Case study: London Stadium, London Legacy Development Corporation

Exploring heat recovery from London Stadium chiller units with a view to supporting the decarbonisation of the district heat network.
What is the project?
The Queen Elizabeth Olympic Park district heat network exclusivity zone legally requires all buildings in the area to connect to their heat network and restricts them from installing their own heat generating technology. This project was carried out with Bring Energy, who operate the zone, to decarbonise the network and to evolve/refine the decarbonisation roadmap developed between 2023 and 2024.
The emphasis was to recover waste heat sources across Queen Elizabeth Olympic Park. Operational staff highlighted London Stadium as having a high chilled water load, presenting an opportunity for waste heat recovery. This could aid the wider decarbonisation of East London Energy, the heating and hot water supplier to the Queen Elizabeth Olympic Park.

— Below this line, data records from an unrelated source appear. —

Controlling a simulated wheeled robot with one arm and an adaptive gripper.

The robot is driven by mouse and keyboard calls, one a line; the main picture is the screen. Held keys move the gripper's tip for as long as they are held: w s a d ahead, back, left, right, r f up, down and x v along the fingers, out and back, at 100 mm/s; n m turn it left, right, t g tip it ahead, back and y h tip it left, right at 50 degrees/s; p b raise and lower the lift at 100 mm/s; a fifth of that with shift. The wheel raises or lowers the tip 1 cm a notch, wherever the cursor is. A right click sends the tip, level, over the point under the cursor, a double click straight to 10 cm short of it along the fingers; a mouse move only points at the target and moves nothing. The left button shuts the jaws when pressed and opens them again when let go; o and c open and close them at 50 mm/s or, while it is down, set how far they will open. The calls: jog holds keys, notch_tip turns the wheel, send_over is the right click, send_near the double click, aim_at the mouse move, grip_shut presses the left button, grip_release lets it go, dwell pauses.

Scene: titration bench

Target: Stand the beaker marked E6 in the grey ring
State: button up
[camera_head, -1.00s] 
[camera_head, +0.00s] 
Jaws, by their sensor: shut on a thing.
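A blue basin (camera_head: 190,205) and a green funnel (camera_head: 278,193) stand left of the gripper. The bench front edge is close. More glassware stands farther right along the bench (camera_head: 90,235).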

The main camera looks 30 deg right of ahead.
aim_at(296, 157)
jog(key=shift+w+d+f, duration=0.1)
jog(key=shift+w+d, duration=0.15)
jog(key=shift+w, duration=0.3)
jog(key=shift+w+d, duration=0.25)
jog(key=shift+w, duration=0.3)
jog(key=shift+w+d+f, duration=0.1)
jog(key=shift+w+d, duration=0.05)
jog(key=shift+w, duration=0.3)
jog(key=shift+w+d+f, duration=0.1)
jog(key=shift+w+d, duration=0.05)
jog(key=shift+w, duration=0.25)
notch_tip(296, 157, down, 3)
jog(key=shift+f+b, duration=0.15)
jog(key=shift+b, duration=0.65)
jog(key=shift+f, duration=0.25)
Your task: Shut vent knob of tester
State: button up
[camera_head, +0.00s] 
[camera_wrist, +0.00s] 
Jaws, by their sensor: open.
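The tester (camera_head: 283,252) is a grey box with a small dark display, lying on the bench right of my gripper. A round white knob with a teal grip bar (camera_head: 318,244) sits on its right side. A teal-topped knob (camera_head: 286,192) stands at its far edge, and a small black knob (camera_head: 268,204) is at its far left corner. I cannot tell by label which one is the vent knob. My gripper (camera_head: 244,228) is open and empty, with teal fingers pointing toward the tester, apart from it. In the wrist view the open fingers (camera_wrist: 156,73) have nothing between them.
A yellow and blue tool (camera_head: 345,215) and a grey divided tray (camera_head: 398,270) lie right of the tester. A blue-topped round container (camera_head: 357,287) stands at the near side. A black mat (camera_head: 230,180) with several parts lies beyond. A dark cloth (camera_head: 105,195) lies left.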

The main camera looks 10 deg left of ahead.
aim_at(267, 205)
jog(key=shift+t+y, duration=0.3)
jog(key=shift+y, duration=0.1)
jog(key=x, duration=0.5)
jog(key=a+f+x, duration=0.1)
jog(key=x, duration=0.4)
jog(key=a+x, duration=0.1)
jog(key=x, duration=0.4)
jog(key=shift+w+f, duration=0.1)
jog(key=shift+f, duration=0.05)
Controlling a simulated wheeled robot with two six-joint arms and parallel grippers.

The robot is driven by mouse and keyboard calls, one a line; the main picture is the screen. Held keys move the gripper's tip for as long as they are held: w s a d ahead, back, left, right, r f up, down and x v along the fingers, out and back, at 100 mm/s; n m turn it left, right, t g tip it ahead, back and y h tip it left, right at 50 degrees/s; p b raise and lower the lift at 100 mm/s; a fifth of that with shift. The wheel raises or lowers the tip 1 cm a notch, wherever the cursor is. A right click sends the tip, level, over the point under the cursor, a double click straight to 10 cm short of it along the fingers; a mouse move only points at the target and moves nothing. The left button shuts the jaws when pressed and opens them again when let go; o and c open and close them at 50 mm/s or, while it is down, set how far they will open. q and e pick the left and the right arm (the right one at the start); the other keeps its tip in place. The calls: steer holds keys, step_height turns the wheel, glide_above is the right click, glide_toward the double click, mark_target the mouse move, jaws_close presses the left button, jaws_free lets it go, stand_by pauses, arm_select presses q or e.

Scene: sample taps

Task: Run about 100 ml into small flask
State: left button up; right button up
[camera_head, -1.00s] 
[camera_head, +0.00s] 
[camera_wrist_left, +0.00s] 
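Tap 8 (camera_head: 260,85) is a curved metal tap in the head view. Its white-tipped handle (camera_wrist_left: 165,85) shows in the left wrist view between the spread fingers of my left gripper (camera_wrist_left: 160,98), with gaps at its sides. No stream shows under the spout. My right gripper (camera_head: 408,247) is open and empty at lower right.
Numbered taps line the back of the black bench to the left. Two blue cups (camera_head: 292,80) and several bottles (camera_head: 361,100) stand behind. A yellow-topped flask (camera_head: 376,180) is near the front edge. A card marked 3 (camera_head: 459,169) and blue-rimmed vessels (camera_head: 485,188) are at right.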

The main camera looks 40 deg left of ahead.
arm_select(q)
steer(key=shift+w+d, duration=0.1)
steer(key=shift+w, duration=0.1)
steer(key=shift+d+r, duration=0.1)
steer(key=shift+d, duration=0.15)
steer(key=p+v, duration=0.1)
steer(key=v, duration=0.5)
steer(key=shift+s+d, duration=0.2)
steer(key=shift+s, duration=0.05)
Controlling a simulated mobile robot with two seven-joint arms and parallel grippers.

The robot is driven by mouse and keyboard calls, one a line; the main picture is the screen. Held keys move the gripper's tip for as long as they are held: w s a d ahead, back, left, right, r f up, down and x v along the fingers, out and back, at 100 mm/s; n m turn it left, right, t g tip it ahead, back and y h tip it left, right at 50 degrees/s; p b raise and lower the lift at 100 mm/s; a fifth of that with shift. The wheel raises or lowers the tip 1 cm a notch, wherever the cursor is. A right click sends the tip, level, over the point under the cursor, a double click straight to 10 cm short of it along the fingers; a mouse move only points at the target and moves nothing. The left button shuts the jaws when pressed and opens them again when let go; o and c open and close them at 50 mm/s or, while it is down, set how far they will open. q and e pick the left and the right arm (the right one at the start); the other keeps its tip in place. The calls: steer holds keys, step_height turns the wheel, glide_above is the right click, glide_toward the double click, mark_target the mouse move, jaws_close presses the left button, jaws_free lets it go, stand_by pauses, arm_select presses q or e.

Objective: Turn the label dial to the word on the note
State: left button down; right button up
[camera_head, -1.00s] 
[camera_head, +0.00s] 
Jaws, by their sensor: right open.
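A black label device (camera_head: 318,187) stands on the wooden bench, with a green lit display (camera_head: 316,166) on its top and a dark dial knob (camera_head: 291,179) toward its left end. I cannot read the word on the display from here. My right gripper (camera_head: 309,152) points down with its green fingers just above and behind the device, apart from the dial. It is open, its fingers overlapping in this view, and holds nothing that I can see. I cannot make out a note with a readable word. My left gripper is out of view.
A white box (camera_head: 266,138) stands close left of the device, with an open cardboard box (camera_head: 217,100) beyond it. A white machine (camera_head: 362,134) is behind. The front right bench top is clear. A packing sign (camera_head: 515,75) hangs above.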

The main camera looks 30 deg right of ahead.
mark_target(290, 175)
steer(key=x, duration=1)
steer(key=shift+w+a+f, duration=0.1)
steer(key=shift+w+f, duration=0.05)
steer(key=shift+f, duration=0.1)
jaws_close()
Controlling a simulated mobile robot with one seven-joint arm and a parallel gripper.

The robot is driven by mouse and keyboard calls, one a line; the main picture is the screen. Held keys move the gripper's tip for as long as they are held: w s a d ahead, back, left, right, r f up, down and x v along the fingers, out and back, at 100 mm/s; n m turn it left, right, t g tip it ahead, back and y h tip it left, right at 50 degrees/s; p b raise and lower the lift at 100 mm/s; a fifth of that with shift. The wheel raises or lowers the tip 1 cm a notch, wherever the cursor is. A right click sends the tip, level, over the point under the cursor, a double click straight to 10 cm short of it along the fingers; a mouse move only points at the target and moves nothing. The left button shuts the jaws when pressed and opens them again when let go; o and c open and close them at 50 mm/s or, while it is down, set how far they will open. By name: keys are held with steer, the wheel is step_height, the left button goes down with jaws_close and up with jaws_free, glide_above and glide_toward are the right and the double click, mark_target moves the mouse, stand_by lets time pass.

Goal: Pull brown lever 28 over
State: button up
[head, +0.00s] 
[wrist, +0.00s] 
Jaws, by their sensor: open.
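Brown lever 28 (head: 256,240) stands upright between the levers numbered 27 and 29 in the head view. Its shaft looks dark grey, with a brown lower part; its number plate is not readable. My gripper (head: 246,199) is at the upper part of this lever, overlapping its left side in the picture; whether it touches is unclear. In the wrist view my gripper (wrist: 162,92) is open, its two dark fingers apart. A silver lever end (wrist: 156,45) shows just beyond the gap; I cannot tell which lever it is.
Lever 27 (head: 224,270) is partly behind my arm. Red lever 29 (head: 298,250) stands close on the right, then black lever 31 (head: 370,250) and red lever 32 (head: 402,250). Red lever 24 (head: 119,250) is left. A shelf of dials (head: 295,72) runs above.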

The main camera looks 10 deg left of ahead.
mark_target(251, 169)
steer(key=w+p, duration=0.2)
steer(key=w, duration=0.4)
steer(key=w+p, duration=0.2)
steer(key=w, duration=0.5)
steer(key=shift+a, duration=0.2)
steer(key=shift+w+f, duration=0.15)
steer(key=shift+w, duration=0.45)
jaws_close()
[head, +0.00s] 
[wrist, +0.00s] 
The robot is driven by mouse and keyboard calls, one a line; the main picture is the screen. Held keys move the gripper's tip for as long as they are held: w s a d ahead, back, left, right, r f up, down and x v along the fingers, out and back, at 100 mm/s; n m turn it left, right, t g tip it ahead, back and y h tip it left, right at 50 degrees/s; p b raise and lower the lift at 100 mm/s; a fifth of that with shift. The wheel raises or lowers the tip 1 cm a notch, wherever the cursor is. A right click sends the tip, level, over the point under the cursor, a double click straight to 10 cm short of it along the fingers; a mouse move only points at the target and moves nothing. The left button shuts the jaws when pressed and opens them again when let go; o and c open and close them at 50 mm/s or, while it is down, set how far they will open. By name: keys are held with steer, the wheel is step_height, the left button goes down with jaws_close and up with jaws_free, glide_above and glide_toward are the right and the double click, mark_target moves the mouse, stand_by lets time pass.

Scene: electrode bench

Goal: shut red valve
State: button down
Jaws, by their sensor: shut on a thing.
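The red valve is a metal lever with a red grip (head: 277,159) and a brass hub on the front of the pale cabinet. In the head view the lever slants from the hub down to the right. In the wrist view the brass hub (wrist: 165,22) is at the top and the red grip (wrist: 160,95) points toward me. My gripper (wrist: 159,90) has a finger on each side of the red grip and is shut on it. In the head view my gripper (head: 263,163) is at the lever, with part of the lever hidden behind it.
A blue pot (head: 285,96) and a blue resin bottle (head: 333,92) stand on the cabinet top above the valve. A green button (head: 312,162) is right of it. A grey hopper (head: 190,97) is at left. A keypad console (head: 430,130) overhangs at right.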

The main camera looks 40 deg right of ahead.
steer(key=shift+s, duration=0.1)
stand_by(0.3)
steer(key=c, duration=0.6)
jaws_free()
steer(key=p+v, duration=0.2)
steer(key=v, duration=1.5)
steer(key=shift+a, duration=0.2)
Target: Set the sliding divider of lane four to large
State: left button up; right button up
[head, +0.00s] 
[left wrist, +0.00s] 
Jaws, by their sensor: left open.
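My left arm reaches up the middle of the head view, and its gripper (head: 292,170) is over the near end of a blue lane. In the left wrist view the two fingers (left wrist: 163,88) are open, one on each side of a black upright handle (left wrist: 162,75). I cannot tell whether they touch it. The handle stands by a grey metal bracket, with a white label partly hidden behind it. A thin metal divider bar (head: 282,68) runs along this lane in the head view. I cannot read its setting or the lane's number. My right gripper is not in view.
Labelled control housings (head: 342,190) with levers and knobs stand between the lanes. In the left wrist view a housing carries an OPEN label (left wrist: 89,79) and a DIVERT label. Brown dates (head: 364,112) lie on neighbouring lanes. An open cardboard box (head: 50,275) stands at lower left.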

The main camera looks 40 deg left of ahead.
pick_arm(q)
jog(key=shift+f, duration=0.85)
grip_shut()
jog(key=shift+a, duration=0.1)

The Zero Carbon Accelerator worked with Arup to help identify the technical options for heat recovery and the potential for the stadium’s Building Management System (BMS). Read the full heat decarbonisation feasibility study from Arup.
Outcomes
This piece of work has been essential in understanding the potential scale of heat recovery from the stadium and opportunities to displace the ‘last stage projects’.
The network aims to reduce the end cost of heat for users by having as few assets as possible. The fewer assets there are on the network, the lower the overall capital expenditure, operational expenses and replacement expenditure will be.
The study concluded that the amount of heat that could be recovered from onsite chillers would not be enough to displace another asset. This suggests an unfavourable commercial return on investment for waste heat recovery from the chiller units.
The final report did identify an opportunity to optimise the stadium’s BMS, and the ‘easy’ savings that can be made through some simple interventions. The building’s energy consumption is now being monitored to understand the benefit of these findings by comparing like-for-like months from last year and the coming year.
The report also details low carbon technologies that could be installed at London Stadium. Though these do present a commercial conflict with the exclusivity zone, a project of a certain scale could be of interest to Bring Energy. This means the findings of the report may be of value in future if the price of energy and/or heat recovery changes, altering the commercial return on investment. Bring Energy’s current is keen to explore the opportunity of thermal storage and to optimise the current system in partnership with Bring’s asset improvement team.
Potential and actual carbon reduction delivered
This project support avoided significant public expenditure which progressing with the project could’ve incurred.
The roadmap was further developed in 2024 to scale up technologies and reduce the end cost of heat to customers. To achieve this, the included projects focused on large scale assets (>3MW) with the aim of utilising energy centre space and waste heat in as a priority. The ‘last stage projects’ currently involved air source heat pumps, and the ambition is to replace these with more efficient technology where the opportunity is available.
Though the initial premise of the feasibility study was to consider heat recovery from chillers, the focus on the stadium’s heating and cooling demand led to opportunities being identified to improve the efficiency of the (BMS).
The report identified BMS optimisation savings of approximately 62-125 tCO2e/year, equal to 360,000-720,000 kWh/year.